***** Data section

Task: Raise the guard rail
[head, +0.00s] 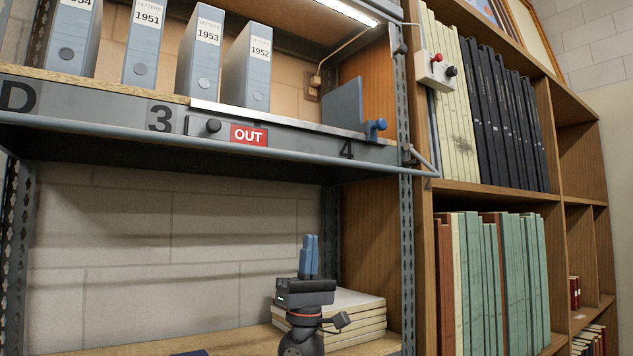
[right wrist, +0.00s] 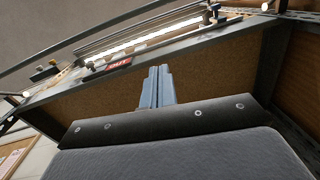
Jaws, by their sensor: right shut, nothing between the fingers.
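The guard rail (head: 200,144) is a thin blue-grey bar. It runs along the front of the upper shelf, low against the shelf's grey lettered edge, and ends in a bent piece by the right post (head: 407,200). My right gripper (head: 309,256) is below the shelf, in the open bay, with its blue fingers together pointing up. It is shut, empty and apart from the rail. In the right wrist view the closed fingers (right wrist: 157,87) show against the shelf's underside, with the rail (right wrist: 90,38) beyond them. My left gripper is not in view.
Grey letter boxes (head: 197,60) stand on the upper shelf. A metal strip (head: 280,119), a red OUT label (head: 249,134) and a blue knob (head: 376,130) sit at its front. Stacked pale books (head: 352,310) lie behind my gripper. A bookcase (head: 490,195) stands right, with a switch box (head: 436,70).

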**********

*What you are asked to do*:
Begin at the first line of the data above and repeat each line exactly, stopping after the line containing "[right wrist, +0.00s]". Omit the pictures.

*Problem solution*:
Task: Raise the guard rail
[head, +0.00s] 
[right wrist, +0.00s] 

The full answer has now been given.